Today, Wizards of the Coast announced that it was banning Bridge from Below in Magic’s Modern format. While many expected some action would be taken to stop the bleeding after Hogaak, Arisen Necropolis completely warped the metagame, few predicted that Bridge from Below would be the victim.

“In recent weeks, Hogaak Bridgevine has been the most played Modern deck on Magic Online and has earned over three times as many 5-0 League trophies as the deck with the next most,” Wizards said. “It has only two unfavorable matchups among the other ten most played decks and a high win rate against lesser played ‘rogue’ decks. Especially telling is its Game 1 win rate of roughly 66%, requiring most decks to sideboard heavily against it.”

“With several high-profile Modern events coming soon and Hogaak Bridgevine continuing to be problematic for the health of the metagame, we’ve determined now is the right time to take action in order to allow players enough advance notice to prepare for those events.”

None of that should surprise anyone who has been following the shifting metagame since the release of Modern Horizons just a few weeks ago. The set brought both Hogaak, Arisen Necropolis and Altar of Dementia into Modern, which synergize well with Bridge. But the question remained, why Bridge from Below?

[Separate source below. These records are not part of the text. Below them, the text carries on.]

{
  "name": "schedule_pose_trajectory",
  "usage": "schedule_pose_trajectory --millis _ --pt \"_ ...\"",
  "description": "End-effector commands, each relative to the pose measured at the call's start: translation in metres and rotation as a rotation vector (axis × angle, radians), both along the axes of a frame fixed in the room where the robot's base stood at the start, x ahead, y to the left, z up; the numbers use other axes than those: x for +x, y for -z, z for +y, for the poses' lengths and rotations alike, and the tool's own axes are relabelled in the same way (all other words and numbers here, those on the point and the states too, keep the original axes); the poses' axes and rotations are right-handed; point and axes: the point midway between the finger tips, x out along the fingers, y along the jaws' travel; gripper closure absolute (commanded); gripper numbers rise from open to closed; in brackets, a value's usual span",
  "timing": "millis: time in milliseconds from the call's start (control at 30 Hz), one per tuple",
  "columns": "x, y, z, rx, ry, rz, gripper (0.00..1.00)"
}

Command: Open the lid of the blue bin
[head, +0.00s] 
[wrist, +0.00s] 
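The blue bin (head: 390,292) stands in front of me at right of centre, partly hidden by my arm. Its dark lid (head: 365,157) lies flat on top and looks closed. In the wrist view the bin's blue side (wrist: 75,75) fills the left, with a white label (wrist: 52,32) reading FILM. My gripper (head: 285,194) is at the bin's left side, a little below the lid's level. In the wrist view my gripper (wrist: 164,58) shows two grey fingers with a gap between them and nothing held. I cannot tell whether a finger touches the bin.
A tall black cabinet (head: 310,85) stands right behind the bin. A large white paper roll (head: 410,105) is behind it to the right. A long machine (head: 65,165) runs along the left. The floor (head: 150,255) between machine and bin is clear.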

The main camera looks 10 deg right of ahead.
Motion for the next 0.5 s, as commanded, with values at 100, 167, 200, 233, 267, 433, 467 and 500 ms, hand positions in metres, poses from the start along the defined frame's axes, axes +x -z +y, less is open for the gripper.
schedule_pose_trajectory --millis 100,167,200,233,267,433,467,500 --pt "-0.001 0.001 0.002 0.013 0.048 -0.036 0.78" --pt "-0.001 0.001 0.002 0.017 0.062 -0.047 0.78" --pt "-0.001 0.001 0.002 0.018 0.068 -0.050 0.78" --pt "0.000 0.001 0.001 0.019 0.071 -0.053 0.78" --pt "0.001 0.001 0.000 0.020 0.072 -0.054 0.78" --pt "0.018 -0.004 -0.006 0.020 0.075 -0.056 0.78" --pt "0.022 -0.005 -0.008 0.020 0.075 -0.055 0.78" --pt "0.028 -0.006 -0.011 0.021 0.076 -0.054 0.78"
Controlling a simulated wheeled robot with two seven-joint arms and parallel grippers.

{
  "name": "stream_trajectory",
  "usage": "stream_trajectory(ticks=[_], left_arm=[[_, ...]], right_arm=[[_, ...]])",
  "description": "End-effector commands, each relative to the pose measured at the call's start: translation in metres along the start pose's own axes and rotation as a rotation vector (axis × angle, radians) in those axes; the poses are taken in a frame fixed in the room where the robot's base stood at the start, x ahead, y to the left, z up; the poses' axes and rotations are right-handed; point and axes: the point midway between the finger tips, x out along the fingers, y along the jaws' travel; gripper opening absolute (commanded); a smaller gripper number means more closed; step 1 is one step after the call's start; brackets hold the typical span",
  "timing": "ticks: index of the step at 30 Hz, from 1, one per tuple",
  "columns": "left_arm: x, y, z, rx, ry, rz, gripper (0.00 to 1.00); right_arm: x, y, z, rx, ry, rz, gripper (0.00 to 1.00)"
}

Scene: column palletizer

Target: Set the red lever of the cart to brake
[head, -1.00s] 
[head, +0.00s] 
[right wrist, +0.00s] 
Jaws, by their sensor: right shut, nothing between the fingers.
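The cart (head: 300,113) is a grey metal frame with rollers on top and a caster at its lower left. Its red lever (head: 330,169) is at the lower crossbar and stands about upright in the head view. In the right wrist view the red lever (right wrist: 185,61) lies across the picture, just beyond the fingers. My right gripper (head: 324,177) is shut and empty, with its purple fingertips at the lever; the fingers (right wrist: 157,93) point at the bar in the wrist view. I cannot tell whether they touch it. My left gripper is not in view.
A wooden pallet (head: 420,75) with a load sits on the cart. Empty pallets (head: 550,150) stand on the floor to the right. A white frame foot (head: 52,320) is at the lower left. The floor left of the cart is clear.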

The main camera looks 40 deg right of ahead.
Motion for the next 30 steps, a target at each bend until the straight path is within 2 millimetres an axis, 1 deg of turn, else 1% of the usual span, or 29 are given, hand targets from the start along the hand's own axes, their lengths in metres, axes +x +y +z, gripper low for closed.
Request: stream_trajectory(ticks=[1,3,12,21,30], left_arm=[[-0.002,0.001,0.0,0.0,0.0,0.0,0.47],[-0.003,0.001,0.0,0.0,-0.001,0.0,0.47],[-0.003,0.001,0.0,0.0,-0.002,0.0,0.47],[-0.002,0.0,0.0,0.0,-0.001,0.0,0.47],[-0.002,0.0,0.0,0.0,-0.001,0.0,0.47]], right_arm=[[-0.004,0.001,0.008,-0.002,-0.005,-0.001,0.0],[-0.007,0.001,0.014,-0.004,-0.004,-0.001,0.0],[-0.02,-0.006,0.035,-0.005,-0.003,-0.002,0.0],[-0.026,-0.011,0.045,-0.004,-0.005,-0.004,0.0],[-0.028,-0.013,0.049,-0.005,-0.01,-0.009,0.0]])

“[W]e identified Bridge from Below as the card most likely to cause metagame imbalance again in the future,” Wizards wrote. “Because Bridge from Below doesn’t cost mana or other resources to use and isn’t reliant on being drawn naturally from the library, its power level is highly sensitive to the cards that synergize with it. As new card designs that have synergy with the graveyard are released over time, Bridge from Below is the most likely key card in the deck to become problematic again.”

“Without Bridge from Below to continually produce Zombie tokens with which to convoke,” the continued, “The interaction between Hogaak and Altar Of Dementia should become more about stocking the graveyard for value over multiple turns rather than completing a one-turn win combo. This should open additional avenues for other decks to interact via creature combat, creature removal, or graveyard removal, and may also force graveyard decks to include more interactive cards, further slowing themselves down.”

Wizards said that their “goal is not to eliminate graveyard strategies from the Modern metagame, but rather to weaken this version of the graveyard combo archetype that has proven too powerful for other decks to reasonably adapt to.”

Bridge from Below was originally printed in the Future Sight expansion over 12 years ago and has long since been a dominant part of graveyard recursion decks in every format it is played in including Vintage, Legacy, and until now Modern. Wizards has previously flowed the strategy of banning combo enablers like Bridge, rather than payoffs like Hogaak, with the decision to ban Second Sunrise in Modern a few years ago.

Despite numerous cards in the format that are designed to battle graveyard-based strategies, Bridge from Below joins Golgari Grave-Troll on the Modern Banned list as Wizards continues to try to rein in one of Magic’s most versatile combo engines.